+++ INFORMATION SUPPLIED +++

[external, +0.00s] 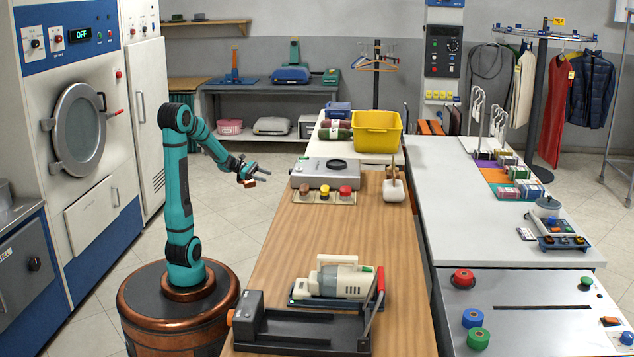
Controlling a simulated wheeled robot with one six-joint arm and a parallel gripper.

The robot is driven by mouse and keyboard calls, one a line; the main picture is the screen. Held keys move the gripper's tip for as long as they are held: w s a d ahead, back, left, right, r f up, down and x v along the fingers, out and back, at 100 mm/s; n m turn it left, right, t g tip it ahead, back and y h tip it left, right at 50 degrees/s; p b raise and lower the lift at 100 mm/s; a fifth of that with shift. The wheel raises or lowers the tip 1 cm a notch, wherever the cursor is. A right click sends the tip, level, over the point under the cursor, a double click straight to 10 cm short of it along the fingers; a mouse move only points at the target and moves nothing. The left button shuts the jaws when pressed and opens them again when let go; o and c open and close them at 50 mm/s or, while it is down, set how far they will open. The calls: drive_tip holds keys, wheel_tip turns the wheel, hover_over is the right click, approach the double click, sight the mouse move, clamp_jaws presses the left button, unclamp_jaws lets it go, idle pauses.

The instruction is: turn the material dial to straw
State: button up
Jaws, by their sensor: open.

+++

== PROBLEM STATEMENT ==
Omitting all pictures, restate exactly the lines of the material from its start through the line that contains "Controlling a simulated".

== FINAL RESULT ==
[external, +0.00s] 
Controlling a simulated wheeled robot with one six-joint arm and a parallel gripper.

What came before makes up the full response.